### EXERCISE TASK
What is wanted is an exact restatement of the lines from the one with "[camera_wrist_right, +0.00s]" through the one with "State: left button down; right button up", both included, and of no other lines.

· · · · ·

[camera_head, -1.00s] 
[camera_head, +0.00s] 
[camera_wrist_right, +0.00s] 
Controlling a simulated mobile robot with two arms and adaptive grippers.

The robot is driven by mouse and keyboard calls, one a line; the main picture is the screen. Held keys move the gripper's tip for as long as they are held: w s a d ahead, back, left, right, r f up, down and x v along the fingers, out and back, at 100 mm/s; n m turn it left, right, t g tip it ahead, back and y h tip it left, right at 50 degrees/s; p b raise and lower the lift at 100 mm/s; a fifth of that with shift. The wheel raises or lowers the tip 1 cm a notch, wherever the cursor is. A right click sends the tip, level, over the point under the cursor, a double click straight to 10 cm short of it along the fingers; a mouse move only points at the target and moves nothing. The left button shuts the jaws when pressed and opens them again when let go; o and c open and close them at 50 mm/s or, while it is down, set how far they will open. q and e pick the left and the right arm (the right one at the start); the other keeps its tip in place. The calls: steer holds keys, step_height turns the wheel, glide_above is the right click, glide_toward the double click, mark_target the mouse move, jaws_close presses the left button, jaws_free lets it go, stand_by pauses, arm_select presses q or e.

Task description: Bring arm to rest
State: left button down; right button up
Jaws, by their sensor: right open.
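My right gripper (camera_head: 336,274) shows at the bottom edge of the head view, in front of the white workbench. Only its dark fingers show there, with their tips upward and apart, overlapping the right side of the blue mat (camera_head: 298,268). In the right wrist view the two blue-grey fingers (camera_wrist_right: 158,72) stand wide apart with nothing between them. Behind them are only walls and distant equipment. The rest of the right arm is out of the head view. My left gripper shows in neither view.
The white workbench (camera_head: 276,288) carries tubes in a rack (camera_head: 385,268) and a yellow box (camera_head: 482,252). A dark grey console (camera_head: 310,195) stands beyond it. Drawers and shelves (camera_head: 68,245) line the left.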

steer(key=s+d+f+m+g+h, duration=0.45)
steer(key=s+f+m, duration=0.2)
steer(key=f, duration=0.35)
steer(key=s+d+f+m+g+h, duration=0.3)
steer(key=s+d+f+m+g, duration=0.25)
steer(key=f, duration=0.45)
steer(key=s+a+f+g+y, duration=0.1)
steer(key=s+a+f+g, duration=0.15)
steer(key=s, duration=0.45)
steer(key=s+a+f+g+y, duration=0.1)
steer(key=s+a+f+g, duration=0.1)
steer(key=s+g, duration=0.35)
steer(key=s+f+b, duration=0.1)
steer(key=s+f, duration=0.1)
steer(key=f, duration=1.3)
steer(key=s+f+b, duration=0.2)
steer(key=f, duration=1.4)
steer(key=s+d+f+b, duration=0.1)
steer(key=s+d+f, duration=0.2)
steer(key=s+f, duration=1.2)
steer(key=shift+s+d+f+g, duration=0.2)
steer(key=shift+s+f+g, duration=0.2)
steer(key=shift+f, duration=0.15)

· · · · ·

### SOLUTION FOR THIS EXERCISE
[camera_wrist_right, +0.00s] 
Controlling a simulated mobile robot with two arms and adaptive grippers.

The robot is driven by mouse and keyboard calls, one a line; the main picture is the screen. Held keys move the gripper's tip for as long as they are held: w s a d ahead, back, left, right, r f up, down and x v along the fingers, out and back, at 100 mm/s; n m turn it left, right, t g tip it ahead, back and y h tip it left, right at 50 degrees/s; p b raise and lower the lift at 100 mm/s; a fifth of that with shift. The wheel raises or lowers the tip 1 cm a notch, wherever the cursor is. A right click sends the tip, level, over the point under the cursor, a double click straight to 10 cm short of it along the fingers; a mouse move only points at the target and moves nothing. The left button shuts the jaws when pressed and opens them again when let go; o and c open and close them at 50 mm/s or, while it is down, set how far they will open. q and e pick the left and the right arm (the right one at the start); the other keeps its tip in place. The calls: steer holds keys, step_height turns the wheel, glide_above is the right click, glide_toward the double click, mark_target the mouse move, jaws_close presses the left button, jaws_free lets it go, stand_by pauses, arm_select presses q or e.

Task description: Bring arm to rest
State: left button down; right button up

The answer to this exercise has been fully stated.